Neben zahlreichen Emissionsnebeln sind auch viele Dunkelnebel im Sternbild Kepeus zu finden. Ich habe mich allerdings bei der Identifikation ein wenig schwer getan, weil die in Simbad angegebenen Positionen nicht ganz mit der offensichtlichen Gegebenheiten übereinstimmen. So befindet sich die Position von B 174 (nach einem Katalog von Edward Emerson Barnard aus 1927 westlich der auffälligen Dunkelwolke nahe der Bildmitte. B. T. Lynds setzt B 174 mit LDN 1164 gleich. LDN 1165 wird von der astronomischen Datenbank Simbad allerdings in der Dunkelwolke verortet und von Aladin dort angezeigt. Leider konnte ich zwecks Klärung weder auf die Originalarbeit von Barnard noch auf Zeichnungen oder Karten von Lynds zugreifen.
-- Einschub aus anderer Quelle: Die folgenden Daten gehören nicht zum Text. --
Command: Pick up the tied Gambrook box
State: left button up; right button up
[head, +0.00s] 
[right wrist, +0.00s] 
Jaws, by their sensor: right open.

In diesem Bildfeld befinden sich zwei Dunkelnebel, nämlich LDN 1160 rechts unten und links davon sehr auffällig LDN 1165 wie ein mathematisches "Größer-Zeichen" (>). Diese Staubwolken müssen uns recht nahe sein, weil sich kaum Sterne zwischen ihnen und uns befinden. Die Katalogbezeichnung LDN geht auf einen 1962 veröffentlichten Katalog von Dunkelnebeln von Beverly T. Lynds zurück, die übrigens auch einen Katalog mit hellen Nebeln (LBN) verfasst hat. Auch der Japaner Kazuhito Dobashi hat die Dunkelnebel der Milchstraße katalogisiert und 1994 einen Katalog der Dunkelnebel im Sternbild Schwan und Umgebung herausgegeben, dem 2011 ein weiterer auf der Basis der 2MASS-Durchmusterung im Infraroten bei Wellenlängen um 2 µm folgte, also bei noch etwas längeren Wellenlängen als ich sie mit meinem Equipment erreichen kann.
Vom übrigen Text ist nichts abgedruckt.